Worth noting that modern processors aren't just pipelined; each core is composed of multiple pipelined units operating in parallel. Using the Tomasulo algorithm and derivatives, modern processors can execute a ton of instructions before instructions that appear before them are able to complete. The biggest issue is a branch that depends on a slow operation, which forces you to throw out tons of work if you mispredict.
Could you define slow operations? I am trying to better imagine a CPU having to throw out work where it is basically trying to get from a cache-miss (failure) to cache-miss (failure) as fast as it can.

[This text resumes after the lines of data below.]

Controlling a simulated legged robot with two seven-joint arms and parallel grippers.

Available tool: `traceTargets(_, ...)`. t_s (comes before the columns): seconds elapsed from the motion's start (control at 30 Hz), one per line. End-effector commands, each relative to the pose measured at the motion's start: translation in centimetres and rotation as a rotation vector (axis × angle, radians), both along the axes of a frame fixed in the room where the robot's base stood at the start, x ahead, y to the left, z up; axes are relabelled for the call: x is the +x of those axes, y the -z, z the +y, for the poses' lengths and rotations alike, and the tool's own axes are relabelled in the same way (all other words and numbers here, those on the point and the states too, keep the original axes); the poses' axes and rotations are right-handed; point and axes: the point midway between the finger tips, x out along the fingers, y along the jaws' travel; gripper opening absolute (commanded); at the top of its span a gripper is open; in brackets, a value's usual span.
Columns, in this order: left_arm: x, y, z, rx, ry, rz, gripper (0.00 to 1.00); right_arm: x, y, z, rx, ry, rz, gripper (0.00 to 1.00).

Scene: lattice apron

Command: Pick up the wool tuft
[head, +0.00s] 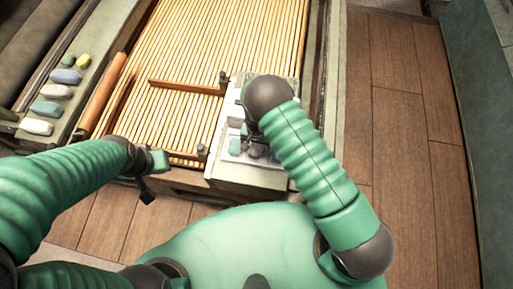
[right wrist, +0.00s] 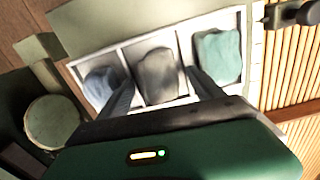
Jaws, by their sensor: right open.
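A white compartment tray shows in the right wrist view (right wrist: 188,22). It holds a blue-grey wool tuft (right wrist: 101,85), a dark grey wool tuft (right wrist: 158,75) in the middle and a teal wool tuft (right wrist: 217,55), each in its own compartment. My right gripper (right wrist: 163,88) is open, its fingers on either side of the grey tuft; I cannot tell whether they touch it. In the head view the teal tuft (head: 235,146) shows beside my right gripper (head: 252,138), which partly hides the tray. My left gripper (head: 152,176) hangs near the frame's front edge, away from the tray; its jaws are unclear.
A slatted bed (head: 215,50) fills the middle, with wooden bars (head: 185,87) and dark posts across it. Several coloured tufts (head: 66,76) lie along the left rail. A round lidded container (right wrist: 52,122) is beside the tray. Open wooden floor (head: 397,110) lies to the right.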

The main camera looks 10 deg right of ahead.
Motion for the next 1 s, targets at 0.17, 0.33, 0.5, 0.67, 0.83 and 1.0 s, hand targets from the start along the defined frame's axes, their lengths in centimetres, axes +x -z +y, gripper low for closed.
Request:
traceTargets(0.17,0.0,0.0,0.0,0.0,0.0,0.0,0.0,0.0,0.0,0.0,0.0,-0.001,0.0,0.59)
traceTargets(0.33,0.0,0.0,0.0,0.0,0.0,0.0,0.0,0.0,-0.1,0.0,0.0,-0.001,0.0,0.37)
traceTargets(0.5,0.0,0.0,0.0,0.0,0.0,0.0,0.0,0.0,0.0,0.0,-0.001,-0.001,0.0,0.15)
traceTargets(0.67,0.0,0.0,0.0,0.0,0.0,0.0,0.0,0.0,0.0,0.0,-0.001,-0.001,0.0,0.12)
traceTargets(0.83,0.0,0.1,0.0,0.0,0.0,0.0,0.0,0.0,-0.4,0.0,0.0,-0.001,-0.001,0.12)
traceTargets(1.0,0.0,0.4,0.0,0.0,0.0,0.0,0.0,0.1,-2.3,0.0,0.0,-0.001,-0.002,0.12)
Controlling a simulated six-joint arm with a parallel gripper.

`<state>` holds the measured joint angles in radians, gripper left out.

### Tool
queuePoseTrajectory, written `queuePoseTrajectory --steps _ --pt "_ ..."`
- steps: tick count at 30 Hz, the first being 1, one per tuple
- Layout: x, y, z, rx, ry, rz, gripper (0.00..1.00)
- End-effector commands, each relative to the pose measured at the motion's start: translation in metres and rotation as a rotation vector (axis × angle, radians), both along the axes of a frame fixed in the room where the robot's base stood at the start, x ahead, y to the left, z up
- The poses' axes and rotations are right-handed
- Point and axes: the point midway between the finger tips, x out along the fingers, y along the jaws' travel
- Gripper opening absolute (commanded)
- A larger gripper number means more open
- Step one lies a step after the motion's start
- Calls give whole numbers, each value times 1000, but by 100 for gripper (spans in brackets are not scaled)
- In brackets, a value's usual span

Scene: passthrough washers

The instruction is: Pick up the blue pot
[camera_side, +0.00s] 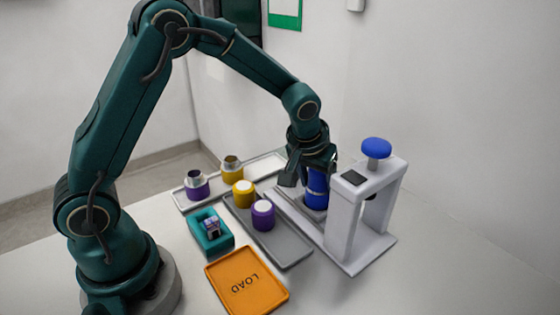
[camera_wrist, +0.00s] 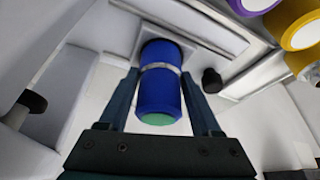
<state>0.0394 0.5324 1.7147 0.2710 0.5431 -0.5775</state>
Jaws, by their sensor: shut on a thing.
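The blue pot (camera_side: 316,187) is a blue cylinder that stands at the left side of the white press-like stand. In the wrist view the blue pot (camera_wrist: 159,92) shows a light metal band and a green end face. My gripper (camera_side: 305,178) has come down over it from above, with a finger on each side. In the wrist view my gripper (camera_wrist: 160,95) is shut on the pot. The pot's far end is at a grey square seat, and I cannot tell whether it touches it.
The white stand (camera_side: 344,215) with a blue knob (camera_side: 376,147) is close on the right. A grey tray (camera_side: 287,250) holds yellow and purple pots. Another tray (camera_side: 267,164) behind holds two more. A teal box (camera_side: 222,243) and an orange LOAD tray (camera_side: 246,296) lie in front.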

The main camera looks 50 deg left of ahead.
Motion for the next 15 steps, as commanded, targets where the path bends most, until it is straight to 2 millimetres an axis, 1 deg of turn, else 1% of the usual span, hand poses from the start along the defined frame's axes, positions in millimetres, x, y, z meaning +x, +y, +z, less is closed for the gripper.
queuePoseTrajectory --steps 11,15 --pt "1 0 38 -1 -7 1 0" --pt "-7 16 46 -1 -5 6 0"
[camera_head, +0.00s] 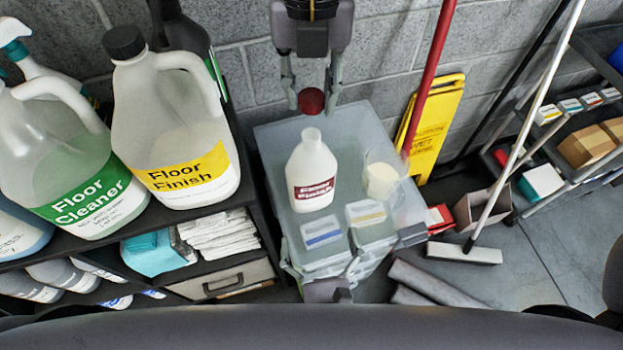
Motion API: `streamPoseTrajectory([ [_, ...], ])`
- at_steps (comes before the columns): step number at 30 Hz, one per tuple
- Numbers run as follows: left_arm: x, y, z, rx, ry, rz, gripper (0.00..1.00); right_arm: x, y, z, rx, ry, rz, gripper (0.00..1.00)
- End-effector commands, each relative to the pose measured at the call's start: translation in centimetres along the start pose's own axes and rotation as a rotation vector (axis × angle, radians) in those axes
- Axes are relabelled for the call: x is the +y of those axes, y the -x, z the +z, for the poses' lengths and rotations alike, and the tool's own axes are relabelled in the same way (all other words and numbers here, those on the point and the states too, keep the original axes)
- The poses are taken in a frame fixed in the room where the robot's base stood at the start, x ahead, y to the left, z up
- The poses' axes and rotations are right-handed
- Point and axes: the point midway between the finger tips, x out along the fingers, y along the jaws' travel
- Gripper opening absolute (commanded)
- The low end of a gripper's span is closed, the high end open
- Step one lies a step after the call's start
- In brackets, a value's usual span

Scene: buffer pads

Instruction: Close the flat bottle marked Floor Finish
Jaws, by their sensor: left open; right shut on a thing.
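The flat white bottle (312,168) stands upright with a dark red label that seems to read Floor Finish. Its neck is bare, with no cap on it. It stands on a translucent grey surface (275,140). My right gripper (311,98) comes from the top and is shut on a round dark red cap (311,101). The cap is above and behind the bottle's mouth in the picture, apart from it. My left gripper (320,258) is open at the front edge of the surface, below the bottle in the picture and apart from it.
A beaker (382,178) with pale contents stands right of the bottle. Two small clear boxes, one blue-striped (322,237) and one yellow-striped (367,215), lie in front. A jug marked Floor Finish (170,130) has a black cap. A red pole (432,75) rises behind the beaker.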

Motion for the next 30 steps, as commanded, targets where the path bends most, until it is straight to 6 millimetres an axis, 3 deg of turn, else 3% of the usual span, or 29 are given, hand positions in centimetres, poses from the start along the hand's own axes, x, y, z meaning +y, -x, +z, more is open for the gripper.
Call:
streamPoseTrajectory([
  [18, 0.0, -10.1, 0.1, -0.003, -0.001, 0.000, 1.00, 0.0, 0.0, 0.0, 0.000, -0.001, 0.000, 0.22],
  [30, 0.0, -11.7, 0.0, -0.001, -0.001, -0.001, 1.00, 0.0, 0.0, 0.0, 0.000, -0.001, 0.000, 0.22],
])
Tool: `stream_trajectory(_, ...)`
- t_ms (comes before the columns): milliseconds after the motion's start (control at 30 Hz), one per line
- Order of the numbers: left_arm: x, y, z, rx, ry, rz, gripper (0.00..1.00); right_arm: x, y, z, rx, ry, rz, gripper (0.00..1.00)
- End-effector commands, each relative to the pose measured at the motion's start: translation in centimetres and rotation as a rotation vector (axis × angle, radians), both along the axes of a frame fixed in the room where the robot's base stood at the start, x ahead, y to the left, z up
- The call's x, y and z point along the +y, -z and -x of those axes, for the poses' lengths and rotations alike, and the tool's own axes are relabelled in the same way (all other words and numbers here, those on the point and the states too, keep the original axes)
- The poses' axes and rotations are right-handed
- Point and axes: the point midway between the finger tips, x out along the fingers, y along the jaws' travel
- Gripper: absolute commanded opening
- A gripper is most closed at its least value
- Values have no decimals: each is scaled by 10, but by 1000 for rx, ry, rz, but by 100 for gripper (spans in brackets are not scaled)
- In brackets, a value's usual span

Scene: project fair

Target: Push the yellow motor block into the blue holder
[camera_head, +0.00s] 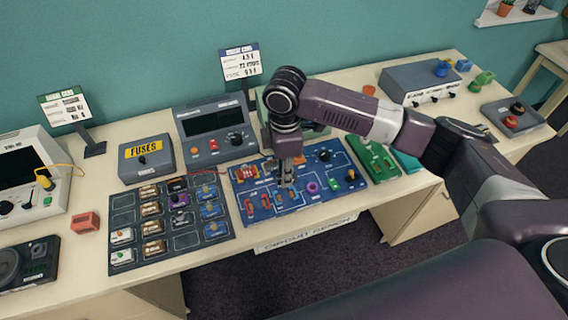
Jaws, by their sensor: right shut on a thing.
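My right gripper (286,181) points straight down over the middle of the blue circuit board (318,207). Its fingers are shut on a small part at the board, which they mostly hide; I cannot make out its colour or whether it touches the board. The blue board carries red, orange, purple and green parts and a black knob. I cannot single out a yellow motor block or a separate blue holder on it. My left gripper is not in view.
Left of the board lies a dark tray (187,243) with several small blocks in compartments. A grey fuse box (147,162) and a grey meter (212,133) stand behind. Green modules (375,160) lie to the right. The bench's front edge is close to the board.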

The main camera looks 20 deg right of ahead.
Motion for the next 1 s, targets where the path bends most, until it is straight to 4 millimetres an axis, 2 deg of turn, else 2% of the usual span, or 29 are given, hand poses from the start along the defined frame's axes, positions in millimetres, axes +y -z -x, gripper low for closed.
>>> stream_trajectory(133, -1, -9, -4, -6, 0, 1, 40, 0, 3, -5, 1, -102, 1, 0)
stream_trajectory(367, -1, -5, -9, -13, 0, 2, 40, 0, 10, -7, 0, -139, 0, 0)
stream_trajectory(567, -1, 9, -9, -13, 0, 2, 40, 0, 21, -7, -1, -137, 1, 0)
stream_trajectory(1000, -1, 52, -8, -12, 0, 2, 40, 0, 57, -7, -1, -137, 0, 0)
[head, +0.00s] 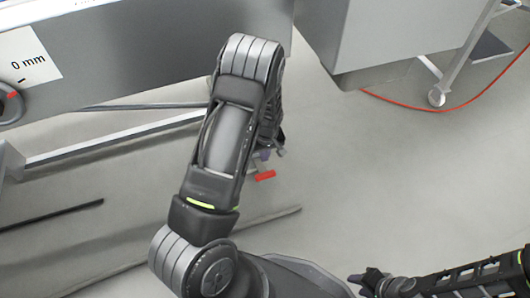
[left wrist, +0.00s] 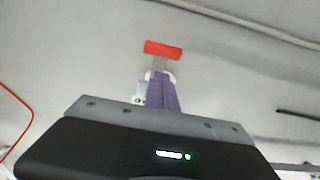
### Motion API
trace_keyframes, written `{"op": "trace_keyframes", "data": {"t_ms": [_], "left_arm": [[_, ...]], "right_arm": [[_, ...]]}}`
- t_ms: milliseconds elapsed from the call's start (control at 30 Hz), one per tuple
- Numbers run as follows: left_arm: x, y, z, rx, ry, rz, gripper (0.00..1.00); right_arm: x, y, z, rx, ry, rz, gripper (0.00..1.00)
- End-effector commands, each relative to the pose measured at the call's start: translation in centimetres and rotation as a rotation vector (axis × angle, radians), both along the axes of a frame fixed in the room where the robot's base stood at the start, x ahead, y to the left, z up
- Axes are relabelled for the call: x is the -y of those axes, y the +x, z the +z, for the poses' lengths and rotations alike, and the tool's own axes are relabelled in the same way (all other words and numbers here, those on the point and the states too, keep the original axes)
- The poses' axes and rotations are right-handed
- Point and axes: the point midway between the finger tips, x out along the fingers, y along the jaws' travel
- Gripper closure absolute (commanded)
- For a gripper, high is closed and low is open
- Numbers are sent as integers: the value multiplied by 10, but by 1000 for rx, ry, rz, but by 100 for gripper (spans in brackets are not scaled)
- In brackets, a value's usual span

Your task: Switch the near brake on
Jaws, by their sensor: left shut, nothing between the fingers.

I think what wyager meant is that on a mispredicted branch you have a CPU pipeline already filled with data and partial results (scheduled loads, r/w register conflicts, etc.) Now that we're at close to 30 stages per instruction, flushing all those partial results because your `if` went in a different branch than usual can get costly. In practice, after a branch misprediction you'll have to wait at least [pipeline_stages] cycles until you see the next instruction run. But if the scheduled instruction was something complex that comes from SSE / AES-NI / etc., you may have to wait even longer.
The real thing we care about is "wasted processor cycles", as well as their source. We measure some sources (branch mispredictions, instruction cache thrashing etc.) and some potential sources (e.g. cache misses). What we lack is a metric how bad each instance is. Not every branch misprediction has the same cost. With cache misses the cost can be nearly zero or very high. It would be nice to be able to measure (or simulate or estimate) the real magnitude of each problem.
As long as we don't have that, cache misses are a useful metric on their own, as long as one is aware of its caveats. As most things, cache misses come in various shades of grey.
This discussion reminded me of a formula for calculating the average cost of a cache miss in this pretty cool paper ("An Analysis of the Effects of Miss Clustering
on the Cost of a Cache Miss").